Produk-produk manufaktur mereka kalah bersaing dengan murahnya
produk-produk China maupun India sehingga neraca perdagangan dan transaksi
berjalan mengalami defisit yang kian besar.
Alih-alih mereka mencoba membangkitkan perekonomian
dengan mendorong produktivitas, justru sisi konsumtiflah yang coba digenjot
untuk terus mengkamuflase kemajuan, modernitas, dan gaya hidup glamour.
Tatkala besaran pendapatan tak lagi memadai, maka utang menjadi pilihan
utama agar gaya hidup tersebut dapat terus dipertahankan. Hingga satu titik
dicapai manakala utang telah bertumpuk dan menimbulkan lingkaran setan
serta memicu krisis, baik pada skala individu (household level), skala korporasi (corporate level), dan skala pemerintahan suatu negara (country level).

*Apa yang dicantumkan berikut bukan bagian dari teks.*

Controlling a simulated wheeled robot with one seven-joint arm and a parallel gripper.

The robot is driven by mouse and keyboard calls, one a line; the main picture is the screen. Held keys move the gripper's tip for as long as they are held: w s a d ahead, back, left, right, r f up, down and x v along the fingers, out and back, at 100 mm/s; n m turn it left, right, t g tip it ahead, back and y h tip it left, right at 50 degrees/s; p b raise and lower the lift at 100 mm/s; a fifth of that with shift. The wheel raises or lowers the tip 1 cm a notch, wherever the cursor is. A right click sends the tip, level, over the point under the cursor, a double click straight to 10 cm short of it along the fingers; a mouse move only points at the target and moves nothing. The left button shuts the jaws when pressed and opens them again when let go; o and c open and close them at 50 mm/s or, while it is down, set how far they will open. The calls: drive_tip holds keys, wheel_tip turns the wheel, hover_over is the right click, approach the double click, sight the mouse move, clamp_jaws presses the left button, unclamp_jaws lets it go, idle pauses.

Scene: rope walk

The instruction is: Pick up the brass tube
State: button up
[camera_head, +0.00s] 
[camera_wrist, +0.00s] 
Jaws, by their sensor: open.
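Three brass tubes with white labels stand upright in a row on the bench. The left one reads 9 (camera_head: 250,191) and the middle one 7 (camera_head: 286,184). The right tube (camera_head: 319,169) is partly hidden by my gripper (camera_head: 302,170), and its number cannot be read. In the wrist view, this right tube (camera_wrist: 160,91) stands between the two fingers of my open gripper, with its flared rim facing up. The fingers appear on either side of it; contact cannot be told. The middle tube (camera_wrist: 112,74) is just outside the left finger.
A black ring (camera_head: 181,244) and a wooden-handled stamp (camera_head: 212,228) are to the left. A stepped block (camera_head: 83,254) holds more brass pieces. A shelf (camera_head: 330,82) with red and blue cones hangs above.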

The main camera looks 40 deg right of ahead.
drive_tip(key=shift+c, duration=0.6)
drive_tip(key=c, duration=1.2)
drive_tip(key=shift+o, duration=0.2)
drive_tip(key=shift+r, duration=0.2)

Akan tetapi, kini, tekanan dan semangat untuk melakukan
reformasi sistem keuangan global dan reformasi ekonomi pasar secara
fundamental kian pudar laksana lalu bersama angin (gone with the wind). Makin banyaknya indikator perekonomian
global yang menunjukkan tanda-tanda pemulihan kiranya telah melenakan dan
menyurutkan semangat dan tekad reformasi ekonomi global sebagaimana telah
dicanangkan sebelumnya. Selain itu, masing-masing pemerintahan telah sibuk
bersigegas menyelamatkan diri sendiri sehingga banyak menelurkan berbagai kebijakan
ekonomi yang tak sejalan dan saling sengkarut.
Gambarannya sebagai berikut: kebangkrutan korporasi dan
penurunan permintaan agregat memicu penurunan aktivitas perekonomian yang
pada gilirannya mendorong terjadinya gelombang PHK besar-besaran. Pada titik
ini, secara teoritis, negara diharapkan muncul memainkan peran dengan
mengucurkan stimulus ekonomi yang diimbangi dengan penerapan sistem pajak
yang memadai.
Dengan kata lain, surutnya peran sektor swasta dalam
perekonomian seyogi-anya diimbangi dengan membesarnya peran negara agar
denyut nadi perekonomian global tetap berdetak. Dalam hal ini diperlukan
modal alias anggaran belanja yang cukup, namun apa lacur? Tak ada dana
mencukupi karena anggaran negara tengah berada dalam kondisi negatif alias
defisit terjerat utang.
Di sisi lain, karena beban utang negara yang tak
terelakkan, kebijakan penghematan anggaran negara untuk mengurangi tumpukan
utang makin menekan permintaan agregat yang kemudian memicu jumlah
pengangguran. Jadilah, peran negara yang diharapkan justru tak muncul dan
makin memperumit persoalan. Kebijakan ekonomi (economic policy) yang tak sejalan inilah yang menurut
Organisasi Buruh Internasional (ILO) harus diretas dengan menelurkan suatu
kebijakan komprehensif dan sejalan. Situasi kuldesak alias jalan buntu nan
tak berujung mesti diurai bersama.
Bahkan tak kurang dari IMF sendiri memandang bahwa
capital control (pengendalian modal) merupakan salah satu tool kit (alat
bantu) dalam proses stabilisasi ekonomi global. Salah satu pelaku ekonomi
yang diharapkan mampu menjadi garda depan implementasi capital control
tersebut adalah negara. Tak berlebihan kiranya jika dikatakan bahwa
kembalinya peran Negara bukanlah suatu 'pengingkaran' atas ruh kapitalisme
dan ekonomi pasar bebas itu sendiri, melainkan sebagai upaya intervensi
untuk menjamin agar ekonomi pasar tetap dapat bertahan.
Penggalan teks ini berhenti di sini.